- [Task prompt]: Lines before the one containing "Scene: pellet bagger" are excluded; print that line and every line after it through the end of the material below, exactly.

- [Data extract]:
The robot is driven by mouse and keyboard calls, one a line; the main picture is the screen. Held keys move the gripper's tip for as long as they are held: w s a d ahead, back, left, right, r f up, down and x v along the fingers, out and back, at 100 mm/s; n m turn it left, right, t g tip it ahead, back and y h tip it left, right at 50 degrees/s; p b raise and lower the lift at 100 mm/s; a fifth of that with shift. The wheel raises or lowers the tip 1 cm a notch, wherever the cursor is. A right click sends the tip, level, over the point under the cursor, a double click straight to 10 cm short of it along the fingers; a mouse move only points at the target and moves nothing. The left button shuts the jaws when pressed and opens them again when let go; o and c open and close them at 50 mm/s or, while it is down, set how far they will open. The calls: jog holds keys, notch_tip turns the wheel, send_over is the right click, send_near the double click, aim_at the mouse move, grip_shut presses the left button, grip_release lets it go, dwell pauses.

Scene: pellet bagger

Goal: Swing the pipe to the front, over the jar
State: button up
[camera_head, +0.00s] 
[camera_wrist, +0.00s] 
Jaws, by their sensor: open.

- [In response]:
Scene: pellet bagger

Goal: Swing the pipe to the front, over the jar
State: button up
[camera_head, +0.00s] 
[camera_wrist, +0.00s] 
Jaws, by their sensor: open.

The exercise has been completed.